As the year draws to a close, market signals for land in the southern region of the country are becoming increasingly clear. Secondary land plots with available land titles are being snapped up quickly by investors with ready funds, who are seeking to buy land at good prices and wait for the market to sell at a premium.

While land transactions in the western part of Ho Chi Minh City have slowed down, the eastern region, particularly in District 9 and Nhon Trach, is experiencing a surge in investment activities. Several investment groups from the northern region have entered the market, buying up land and waiting to “cash in” by 2025.

According to Mr. Nguyen Duc Hoa, a veteran real estate investor in Ho Chi Minh City, land prices in District 9 have already increased by 10-20% compared to the same period last year. Investors are anticipating future demand, and prices are expected to rise further in 2025 when the new laws on land subdivision and sale take effect. Mr. Hoa believes that in the long run, land prices will continue to rise, depending on the area, and there will still be demand for this segment.

Mr. Tran Khanh Quang, an experienced real estate investor, recently shared that in the next six months, land prices in Ho Chi Minh City are expected to increase by 15-20%, and in the short term, the surrounding provinces will also experience minimum growth of 10-15%.

Mr. Quang noted that Ho Chi Minh City is showing positive signs following the Hanoi market, with strong transaction volumes since the beginning of the year. There is still a significant demand for real estate among the populace, while many projects in the city have yet to be launched. Additionally, southern investors are accustomed to using financial leverage and are willing to take out loans to purchase real estate immediately.

“With the three real estate laws coming into force, the supply of housing and land will become increasingly limited. As a result, the remaining products from the previous period have an advantage and will be in demand in the coming time,” emphasized Mr.
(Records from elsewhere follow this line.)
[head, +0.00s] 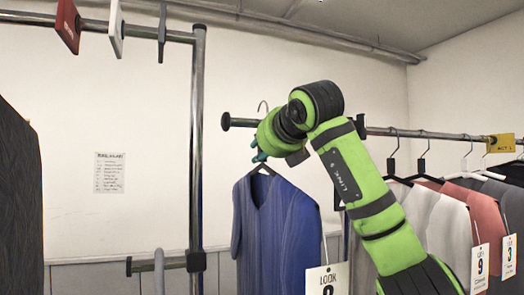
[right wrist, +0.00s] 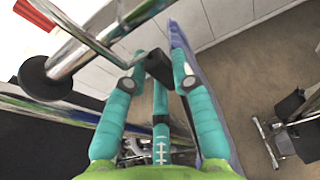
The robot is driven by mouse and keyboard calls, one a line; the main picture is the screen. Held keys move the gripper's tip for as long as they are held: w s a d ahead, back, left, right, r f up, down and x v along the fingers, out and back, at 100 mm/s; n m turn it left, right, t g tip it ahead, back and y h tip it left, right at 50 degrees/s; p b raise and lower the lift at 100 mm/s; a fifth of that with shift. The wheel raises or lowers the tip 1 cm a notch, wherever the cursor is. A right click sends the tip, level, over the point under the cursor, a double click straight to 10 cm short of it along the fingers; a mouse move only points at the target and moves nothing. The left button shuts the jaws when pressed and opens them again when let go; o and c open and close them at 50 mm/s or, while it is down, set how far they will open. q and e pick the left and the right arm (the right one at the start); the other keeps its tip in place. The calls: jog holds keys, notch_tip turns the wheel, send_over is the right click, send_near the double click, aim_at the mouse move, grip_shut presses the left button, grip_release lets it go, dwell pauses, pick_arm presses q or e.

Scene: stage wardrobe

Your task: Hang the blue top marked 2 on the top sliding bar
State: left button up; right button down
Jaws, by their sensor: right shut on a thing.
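The blue top (head: 275,225) hangs on a dark hanger in the head view. A white tag (head: 327,280) by its lower right reads LOOK, but its number is cut off. My right gripper (head: 260,153), with teal fingers, is shut on the hanger just above the collar. The hanger's hook (head: 262,106) shows above, near the capped end of the right rail; I cannot tell if it touches. In the right wrist view the teal fingers (right wrist: 158,80) close around a dark piece, with the top as a blue strip (right wrist: 181,45). The left rack's upper bar (head: 180,35) is higher. My left gripper is out of view.
The right rail (head: 440,135) carries several garments on hangers. Red (head: 68,25) and white (head: 116,28) markers hang on the left upper bar. A chrome post (head: 197,150) and a short lower bar (head: 160,264) stand left of the top. Dark clothing (head: 18,200) fills the far left.

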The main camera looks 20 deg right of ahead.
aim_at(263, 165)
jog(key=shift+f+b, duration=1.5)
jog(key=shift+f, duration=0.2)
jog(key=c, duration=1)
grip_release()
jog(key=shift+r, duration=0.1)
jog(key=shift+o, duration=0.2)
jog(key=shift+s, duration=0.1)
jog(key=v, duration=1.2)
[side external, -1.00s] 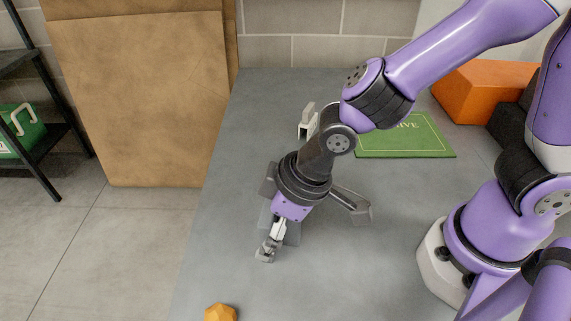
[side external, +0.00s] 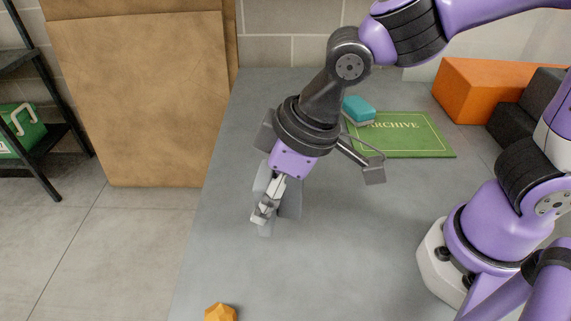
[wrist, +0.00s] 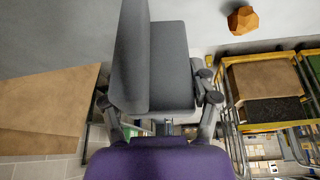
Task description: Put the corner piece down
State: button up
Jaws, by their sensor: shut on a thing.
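The corner piece (side external: 291,198) is a grey, L-shaped block with two flat plates meeting at an edge. My gripper (side external: 266,212) is shut on it, and its fingers and wrist hide part of it in the side view. In the wrist view the corner piece (wrist: 172,60) fills the upper middle, between the two fingers of my gripper (wrist: 160,102). It appears held above the grey table (side external: 340,260), near the table's left side; the exact gap cannot be told.
A green book (side external: 415,145) marked ARCHIVE lies at the back right, with a teal sponge-like block (side external: 359,109) at its left corner. An orange block (side external: 480,90) stands behind. An orange faceted lump (side external: 220,313) sits at the front left. The table's middle front is clear.

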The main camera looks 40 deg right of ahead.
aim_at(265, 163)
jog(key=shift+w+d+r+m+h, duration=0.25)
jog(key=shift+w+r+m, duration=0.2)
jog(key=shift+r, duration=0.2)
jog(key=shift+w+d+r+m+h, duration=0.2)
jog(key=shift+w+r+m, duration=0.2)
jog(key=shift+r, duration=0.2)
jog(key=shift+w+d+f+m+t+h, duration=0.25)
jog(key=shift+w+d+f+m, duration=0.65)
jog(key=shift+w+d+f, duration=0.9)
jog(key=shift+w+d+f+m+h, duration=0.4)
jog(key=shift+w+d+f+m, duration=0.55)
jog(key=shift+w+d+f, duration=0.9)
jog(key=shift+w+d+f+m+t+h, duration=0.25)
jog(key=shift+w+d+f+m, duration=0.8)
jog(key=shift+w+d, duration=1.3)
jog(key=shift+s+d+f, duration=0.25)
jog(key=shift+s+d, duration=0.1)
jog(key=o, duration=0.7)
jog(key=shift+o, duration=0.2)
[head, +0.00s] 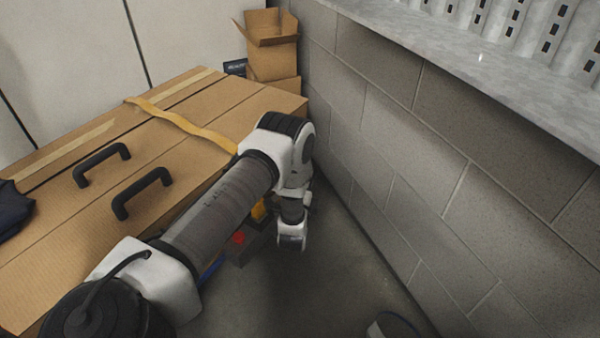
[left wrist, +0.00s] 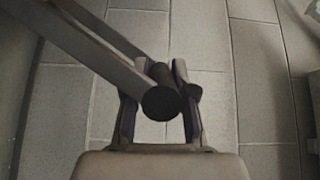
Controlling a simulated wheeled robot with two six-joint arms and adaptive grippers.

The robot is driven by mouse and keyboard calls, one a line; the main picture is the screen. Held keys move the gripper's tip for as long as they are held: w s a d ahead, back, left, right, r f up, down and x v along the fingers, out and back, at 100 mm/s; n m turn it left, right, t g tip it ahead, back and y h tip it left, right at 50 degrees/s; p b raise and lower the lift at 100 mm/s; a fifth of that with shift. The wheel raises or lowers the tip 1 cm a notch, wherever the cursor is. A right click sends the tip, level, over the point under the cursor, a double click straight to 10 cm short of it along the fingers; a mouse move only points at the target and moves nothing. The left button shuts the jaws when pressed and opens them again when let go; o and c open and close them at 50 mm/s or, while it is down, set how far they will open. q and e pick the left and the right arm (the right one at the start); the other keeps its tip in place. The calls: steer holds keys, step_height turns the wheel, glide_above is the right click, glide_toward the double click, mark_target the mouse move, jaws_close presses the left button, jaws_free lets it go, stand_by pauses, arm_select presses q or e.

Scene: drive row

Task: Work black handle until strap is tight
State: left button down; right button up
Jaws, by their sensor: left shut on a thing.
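The yellow strap (head: 185,122) runs across the top of a large cardboard box (head: 225,100) and goes out of sight behind my left arm at the box's near edge. An orange-yellow piece (head: 258,210) shows below my arm, beside the box. In the left wrist view my left gripper (left wrist: 158,82) is shut on the black handle (left wrist: 160,103), a round dark bar seen end-on between the fingers. Two flat metal bars run from the handle to the upper left. In the head view my arm hides the handle. My right gripper is not in view.
A grey block wall (head: 400,150) stands close on the right, with a ledge above. Two black grips (head: 143,190) stick up from the box top. A small open carton (head: 272,45) stands at the back. A red part (head: 238,237) shows under my arm.

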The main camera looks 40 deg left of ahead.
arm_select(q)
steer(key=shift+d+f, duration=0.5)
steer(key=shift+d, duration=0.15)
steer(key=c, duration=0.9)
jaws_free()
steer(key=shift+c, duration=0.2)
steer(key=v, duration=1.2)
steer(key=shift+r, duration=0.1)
Quang.

Photo: TB

The 2023 Law on Real Estate Business, which came into effect on August 1, prohibits land subdivision and sale in 105 cities and towns, an increase of 81 localities compared to the current regulations. This helps curb rampant and illegal land subdivision and speculation, bringing stability to the real estate market. This crackdown has created a psychological effect, with investors expecting the land market to recover by the end of this year.

However, for the law to take effect in practice, implementing decrees and circulars are necessary. Therefore, according to experts, it will take at least 6-12 months for the land market to recover. Thus, until the second quarter of 2025, the land market will not see much change, and prices will remain relatively stable. It is only in the third quarter of 2025 that land prices are expected to surge, and liquidity in this segment will improve.

Nonetheless, some experts predict that from the third quarter to the end of 2025, the land market will only improve in areas close to the centers of cities or peri-urban areas. Land in remote and far-flung locations is unlikely to recover or create a “frenzy” as in previous years.

Mr. Dinh Minh Tuan, Director of Batdongsan.com.vn in the southern region, believes that the ban on land subdivision and sale under the new law will reduce buying power in these markets, but land in metropolitan areas will attract stronger capital inflows. For now, central markets will continue to attract investment due to the evident increase in investment demand.

However, land investors need to exercise caution when investing in land plots in areas undergoing a transition under the new Real Estate Business Law or Housing Law, especially in areas where land subdivision and sale are prohibited. Buyers must ensure that the land plot they are investing in has a land title. Additionally, investors should choose areas with well-developed infrastructure, consistent GDP growth, and those that attract residents and foreign investors.